Impression d’ensemble
Nous ne saurions décrire ici tout le luxe de petits détails qui permettront à l’étudiant de travailler dans les meilleures conditions voulues. Nous avons l’impression qu’ils sont l’œuvre d'un père pour ses enfants ; à chaque pas, à chaque coin, nous rencontrons une surprise, une particularité... Et lorsqu’on jette un regard d’ensemble sur toute cette conception, on se sent en face d’un chef-d’œuvre naissant en face de ce qui sera une merveille de l’art architectural moderne où le talent de l’architecte a su jouer artistement avec la ligne horizontale. Mais il est encore une question délicate à laquelle les réalisateurs ont déjà pensé : c’est celle du fonctionnement administratif de la cité, question que Mme Charles-Vallin et M. J. Vassallo étudient et complètent chaque jour.

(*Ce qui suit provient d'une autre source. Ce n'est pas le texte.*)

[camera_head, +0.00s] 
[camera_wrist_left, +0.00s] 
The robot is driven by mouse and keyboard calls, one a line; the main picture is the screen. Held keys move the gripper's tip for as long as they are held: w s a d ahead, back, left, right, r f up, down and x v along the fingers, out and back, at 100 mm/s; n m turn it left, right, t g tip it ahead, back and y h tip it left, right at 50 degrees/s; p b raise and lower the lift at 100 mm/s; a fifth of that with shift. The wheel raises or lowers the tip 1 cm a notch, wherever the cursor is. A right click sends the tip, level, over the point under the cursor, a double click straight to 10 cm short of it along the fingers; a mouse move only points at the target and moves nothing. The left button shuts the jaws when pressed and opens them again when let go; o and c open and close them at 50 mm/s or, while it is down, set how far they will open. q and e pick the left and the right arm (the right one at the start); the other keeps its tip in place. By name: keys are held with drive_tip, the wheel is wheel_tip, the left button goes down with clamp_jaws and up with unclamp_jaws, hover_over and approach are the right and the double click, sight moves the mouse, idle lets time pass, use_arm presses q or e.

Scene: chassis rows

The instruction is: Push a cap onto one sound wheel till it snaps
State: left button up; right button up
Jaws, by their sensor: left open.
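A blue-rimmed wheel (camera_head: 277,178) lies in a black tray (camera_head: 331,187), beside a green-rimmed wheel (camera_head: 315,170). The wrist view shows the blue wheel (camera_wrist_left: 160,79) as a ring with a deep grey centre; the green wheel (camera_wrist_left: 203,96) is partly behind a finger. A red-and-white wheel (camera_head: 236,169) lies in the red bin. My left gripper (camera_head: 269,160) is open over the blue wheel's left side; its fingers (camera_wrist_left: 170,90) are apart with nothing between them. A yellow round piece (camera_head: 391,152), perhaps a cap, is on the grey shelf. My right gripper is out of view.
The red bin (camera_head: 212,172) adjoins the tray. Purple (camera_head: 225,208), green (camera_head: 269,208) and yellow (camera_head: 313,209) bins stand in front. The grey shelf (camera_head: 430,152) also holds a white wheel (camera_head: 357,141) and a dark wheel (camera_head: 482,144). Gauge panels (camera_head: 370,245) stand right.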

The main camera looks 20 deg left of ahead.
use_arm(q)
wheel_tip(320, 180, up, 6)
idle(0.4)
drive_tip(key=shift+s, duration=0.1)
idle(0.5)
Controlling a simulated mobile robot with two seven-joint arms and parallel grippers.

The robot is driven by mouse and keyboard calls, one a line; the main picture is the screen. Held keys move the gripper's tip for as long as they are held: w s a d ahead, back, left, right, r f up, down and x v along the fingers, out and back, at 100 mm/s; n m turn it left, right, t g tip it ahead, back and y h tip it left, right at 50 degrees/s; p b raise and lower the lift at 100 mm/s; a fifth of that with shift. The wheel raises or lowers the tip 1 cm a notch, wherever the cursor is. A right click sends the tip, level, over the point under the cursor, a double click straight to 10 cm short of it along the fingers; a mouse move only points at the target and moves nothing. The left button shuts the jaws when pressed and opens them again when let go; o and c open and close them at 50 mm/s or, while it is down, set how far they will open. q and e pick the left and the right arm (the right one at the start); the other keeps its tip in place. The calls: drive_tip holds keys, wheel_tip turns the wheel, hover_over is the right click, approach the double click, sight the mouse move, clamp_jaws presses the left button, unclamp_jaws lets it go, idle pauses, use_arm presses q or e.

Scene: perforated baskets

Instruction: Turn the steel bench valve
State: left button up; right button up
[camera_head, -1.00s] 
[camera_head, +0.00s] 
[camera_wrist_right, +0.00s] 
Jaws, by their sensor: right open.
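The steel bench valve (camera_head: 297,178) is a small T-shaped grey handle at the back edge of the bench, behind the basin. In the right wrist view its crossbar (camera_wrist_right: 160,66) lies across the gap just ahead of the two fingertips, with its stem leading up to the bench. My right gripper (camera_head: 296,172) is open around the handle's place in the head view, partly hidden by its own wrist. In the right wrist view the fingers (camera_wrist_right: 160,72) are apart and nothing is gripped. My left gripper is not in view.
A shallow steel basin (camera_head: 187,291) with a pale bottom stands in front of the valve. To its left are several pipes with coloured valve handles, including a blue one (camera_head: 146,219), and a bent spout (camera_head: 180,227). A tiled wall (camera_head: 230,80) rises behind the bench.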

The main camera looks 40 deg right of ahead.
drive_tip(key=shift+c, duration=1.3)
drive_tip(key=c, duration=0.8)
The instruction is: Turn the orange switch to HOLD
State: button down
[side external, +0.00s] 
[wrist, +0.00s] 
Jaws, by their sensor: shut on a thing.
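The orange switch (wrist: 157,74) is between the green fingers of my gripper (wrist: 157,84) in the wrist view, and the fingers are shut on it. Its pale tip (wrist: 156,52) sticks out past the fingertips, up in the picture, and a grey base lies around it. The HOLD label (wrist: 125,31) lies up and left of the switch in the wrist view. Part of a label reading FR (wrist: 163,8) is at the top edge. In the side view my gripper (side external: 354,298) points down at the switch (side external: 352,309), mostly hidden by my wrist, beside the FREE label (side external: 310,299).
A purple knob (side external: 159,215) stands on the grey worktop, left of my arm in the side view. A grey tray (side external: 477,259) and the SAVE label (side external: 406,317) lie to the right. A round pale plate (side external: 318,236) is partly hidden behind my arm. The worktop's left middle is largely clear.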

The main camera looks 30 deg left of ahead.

Comment fonctionnera la Cité universitaire
Cette cité ne sera pas, comme ses sœurs métropolitaines, un service public, mais une association privée qui devra se suffire à elle-même. Ainsi ce sera une charge de moins sur le budget de l’État qui aura permis son édification. Les ressources de cette association proviendront du prix de pension, qu’on essayera de rendre le plus bas possible, et qui sera à peu près identique aux prix pratiqués dans les lycées et collèges. De toute façon, le prix de la chambre, des repas, de l’entretien et du transport de l’étudiant sera de beaucoup inférieur à ce que coûte la pension actuelle en pleine ville ! Le personnel de la cité, au nombre d’une centaine. sera logé sur place. Le restaurant servira chaque jour 1.000 à 1.500 repas.
LES TRANSPORTS. — Le seul inconvénient serait celui de l’éloignement. Mais la question des transports se résout déjà. : des pourparlers sont en cours pour avoir un abonnement unique sur les trams et trolleys T.A. et C.F.R.A. réunis. Peut-être arrivera-t-on à avoir une ligne directe Cité-Facultés, (note du site : ce sera fait en 1956 avec la création de la ligne 7 barré des CFRA Ben-Aknoun - Plateau des Glières)
peut-être encore, ce qui est mieux, la cité aura son service autonome ! Faisons confiance aux organisateurs, à l'équipe de réalisateurs, qui a déjà surmonté l’insurmontable !...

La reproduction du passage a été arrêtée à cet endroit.